だって、何をどうしていいか分からない。そのパァンの後、どう行動するのが正解なのか。威力的にはもはやテロである。パンテロ。しかしその静寂は長くは続かなかった。
おじさんは床に叩きつけたパンを拾い、もう一度同じようにパァン!と叩きつけた。そしてまた拾い、パァン!合計3回。その間も、現場にいた我々はだただ立ったままそのおじさんを見ているしかなかった。
みんな恐怖を感じているのが分かった。どうやら自分に危害が加えられることはなさそうな気がするが、理由のわからないものに対する恐怖。そして次に自分がどのような行動を取ればよいのか分からないどうにもできない気持ちを抱えて困惑していた。
するとおじさんはその空気をまた動かした。
おじさんは落ちているパンを拾うとそのまま店の出入り口まで歩いて、一歩外に出たところでくるっと振り返ってこう言った。
Super Cool!
そして颯爽と去って行った。
最後の捨て台詞に、恐怖は感じなかった(めちゃめちゃ英語の発音が良かった)。おじさんは戦隊ヒーローが決め台詞を言う時のように足を肩幅に広げて、堂々としていた。おじさんがどこを見ていたのか分からない。きっとどこかを見ていたんだと思う。
おじさんの気配が完全に消えた後、スタッフ同士で慰めあった。怖かったね。うん怖かった。どうしようかと思ったよ。
しかしどんなに慰め合っても、結局あれは何だったのか、それは誰にも分からないままだ。ただ言えることは、おじさんの行動、言動に一切躊躇というものは感じられなかったし、同時に意図も感じることはなかった。ただそうしたいからそうした、それだけのように私には見えた。

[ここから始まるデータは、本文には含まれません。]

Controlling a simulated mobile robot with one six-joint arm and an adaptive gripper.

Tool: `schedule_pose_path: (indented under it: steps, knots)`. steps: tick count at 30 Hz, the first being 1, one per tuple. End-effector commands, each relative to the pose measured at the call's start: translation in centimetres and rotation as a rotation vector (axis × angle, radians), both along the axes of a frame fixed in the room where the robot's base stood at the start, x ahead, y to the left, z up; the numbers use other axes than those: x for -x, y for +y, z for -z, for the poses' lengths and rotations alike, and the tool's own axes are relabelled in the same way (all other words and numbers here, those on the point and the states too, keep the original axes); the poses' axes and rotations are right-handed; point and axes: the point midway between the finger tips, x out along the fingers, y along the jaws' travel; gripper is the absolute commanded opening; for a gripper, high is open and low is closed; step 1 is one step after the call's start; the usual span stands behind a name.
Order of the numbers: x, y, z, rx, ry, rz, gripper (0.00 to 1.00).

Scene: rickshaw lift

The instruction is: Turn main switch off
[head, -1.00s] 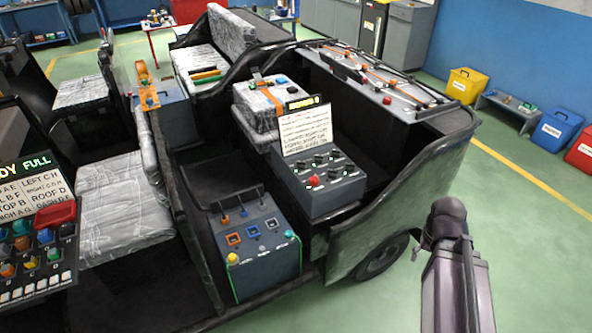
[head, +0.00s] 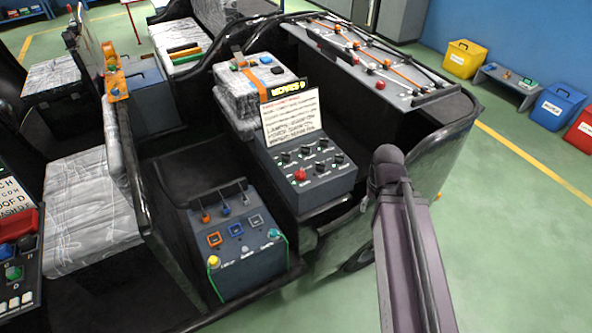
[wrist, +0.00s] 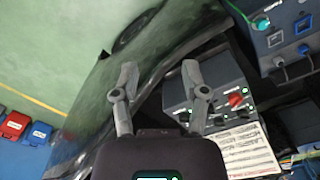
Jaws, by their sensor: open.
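A grey control box (head: 315,187) on the vehicle carries a red knob (head: 300,174) and several black knobs. No readable label says which one is the main switch. A paper sign (head: 290,117) stands behind the knobs. In the wrist view the box (wrist: 178,95) lies right of centre, with the red knob (wrist: 237,100) and small green lights beside the dark knobs. My gripper (wrist: 160,76) is open and empty, its right finger overlapping the box in the picture, left of the red knob. Contact cannot be judged. In the head view my arm shows, but the fingers are hidden.
A second grey box (head: 240,250) with yellow and green knobs and cables sits in front of the control box. The vehicle's dark curved side panel (head: 440,150) rises beside my arm. A wrapped box (head: 250,90) stands behind.

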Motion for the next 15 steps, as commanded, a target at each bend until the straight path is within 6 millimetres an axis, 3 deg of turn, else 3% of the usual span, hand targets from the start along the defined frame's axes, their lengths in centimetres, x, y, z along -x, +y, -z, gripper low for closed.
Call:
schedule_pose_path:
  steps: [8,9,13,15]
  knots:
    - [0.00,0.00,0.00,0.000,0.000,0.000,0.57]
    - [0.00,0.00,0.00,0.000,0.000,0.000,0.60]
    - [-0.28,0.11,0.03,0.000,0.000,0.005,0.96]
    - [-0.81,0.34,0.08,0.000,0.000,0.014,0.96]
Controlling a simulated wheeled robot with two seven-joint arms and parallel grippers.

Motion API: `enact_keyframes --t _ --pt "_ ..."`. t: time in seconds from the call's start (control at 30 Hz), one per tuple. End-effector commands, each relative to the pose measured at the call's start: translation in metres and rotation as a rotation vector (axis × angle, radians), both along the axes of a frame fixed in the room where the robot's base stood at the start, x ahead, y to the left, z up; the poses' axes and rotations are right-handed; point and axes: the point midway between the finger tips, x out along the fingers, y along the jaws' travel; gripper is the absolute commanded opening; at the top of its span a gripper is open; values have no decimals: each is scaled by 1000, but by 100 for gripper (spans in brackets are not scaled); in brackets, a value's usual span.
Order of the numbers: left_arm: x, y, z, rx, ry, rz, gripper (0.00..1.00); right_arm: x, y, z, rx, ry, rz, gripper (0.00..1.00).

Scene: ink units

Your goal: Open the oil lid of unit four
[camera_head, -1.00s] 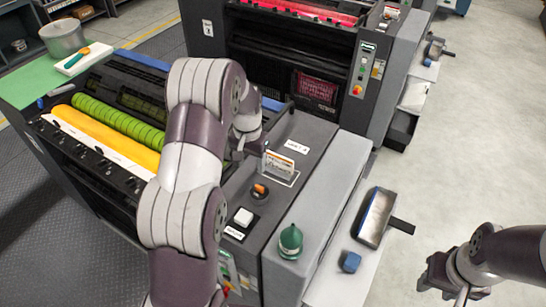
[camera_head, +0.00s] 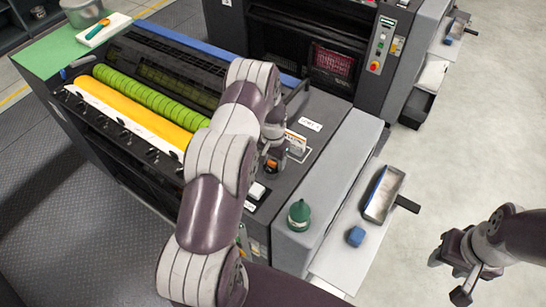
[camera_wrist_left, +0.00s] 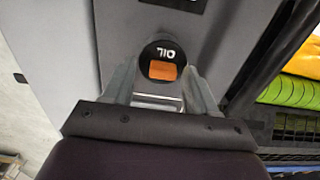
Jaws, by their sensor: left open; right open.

その後、お昼を買いに外出していたスタッフが返ってくるなり興奮気味に教えてくれた。
聞いて!さっきのおじさん、歩道に座ってあのパン食べてた!!
…別に何にもオチていない。謎は謎のまま。そうなんだけど、私達は笑った。おじさんがあの行動の後に、歩道でパンを食べていてくれたことになぜか救われていた。おじさんは間違いなく私達の心に大きな爪痕を残していったのだった。
この体験談は、何年かに一度思い出されてみんなで話題にして懷かしんでいる。きっとこの先もずっとそうなのだと思う。
こういうおじさんがいたんだよってこと。